What to produce |
Everything from the line with "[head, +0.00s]" through the line with "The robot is" should be repeated exactly, both of those lines included, and nothing else.

Data for this exercise |
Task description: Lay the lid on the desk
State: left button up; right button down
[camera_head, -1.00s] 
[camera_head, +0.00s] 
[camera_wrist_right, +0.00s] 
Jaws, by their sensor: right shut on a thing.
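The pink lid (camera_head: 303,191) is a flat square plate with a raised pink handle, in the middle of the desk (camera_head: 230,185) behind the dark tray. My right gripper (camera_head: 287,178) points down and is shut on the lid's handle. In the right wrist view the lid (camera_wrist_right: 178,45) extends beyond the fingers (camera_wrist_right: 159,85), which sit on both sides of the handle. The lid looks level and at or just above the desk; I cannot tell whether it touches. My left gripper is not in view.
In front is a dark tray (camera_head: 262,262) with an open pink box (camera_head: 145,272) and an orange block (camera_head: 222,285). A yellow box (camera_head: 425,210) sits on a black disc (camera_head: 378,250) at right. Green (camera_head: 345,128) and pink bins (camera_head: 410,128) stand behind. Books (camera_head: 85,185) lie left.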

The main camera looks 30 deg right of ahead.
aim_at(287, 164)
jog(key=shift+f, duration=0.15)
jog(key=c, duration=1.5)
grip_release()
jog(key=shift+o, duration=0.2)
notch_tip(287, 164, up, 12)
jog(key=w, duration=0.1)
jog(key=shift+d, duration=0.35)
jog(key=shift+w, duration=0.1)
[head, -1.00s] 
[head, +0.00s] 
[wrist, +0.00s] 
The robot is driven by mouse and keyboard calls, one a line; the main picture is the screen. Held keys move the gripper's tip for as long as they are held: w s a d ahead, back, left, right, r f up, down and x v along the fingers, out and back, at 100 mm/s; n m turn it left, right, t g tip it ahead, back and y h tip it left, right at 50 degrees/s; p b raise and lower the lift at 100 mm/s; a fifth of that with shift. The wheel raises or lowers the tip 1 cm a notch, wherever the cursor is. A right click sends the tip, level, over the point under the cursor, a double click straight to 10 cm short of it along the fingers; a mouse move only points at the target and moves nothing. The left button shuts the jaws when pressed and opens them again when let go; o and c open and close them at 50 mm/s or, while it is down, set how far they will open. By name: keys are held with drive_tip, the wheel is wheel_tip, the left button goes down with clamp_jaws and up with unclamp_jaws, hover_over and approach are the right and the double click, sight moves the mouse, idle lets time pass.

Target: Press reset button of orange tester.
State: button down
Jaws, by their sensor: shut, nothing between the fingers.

Task solution |
[head, +0.00s] 
[wrist, +0.00s] 
The robot is driven by mouse and keyboard calls, one a line; the main picture is the screen. Held keys move the gripper's tip for as long as they are held: w s a d ahead, back, left, right, r f up, down and x v along the fingers, out and back, at 100 mm/s; n m turn it left, right, t g tip it ahead, back and y h tip it left, right at 50 degrees/s; p b raise and lower the lift at 100 mm/s; a fifth of that with shift. The wheel raises or lowers the tip 1 cm a notch, wherever the cursor is. A right click sends the tip, level, over the point under the cursor, a double click straight to 10 cm short of it along the fingers; a mouse move only points at the target and moves nothing. The left button shuts the jaws when pressed and opens them again when let go; o and c open and close them at 50 mm/s or, while it is down, set how far they will open. By name: keys are held with drive_tip, the wheel is wheel_tip, the left button goes down with clamp_jaws and up with unclamp_jaws, hover_over and approach are the right and the double click, sight moves the mouse, idle lets time pass.

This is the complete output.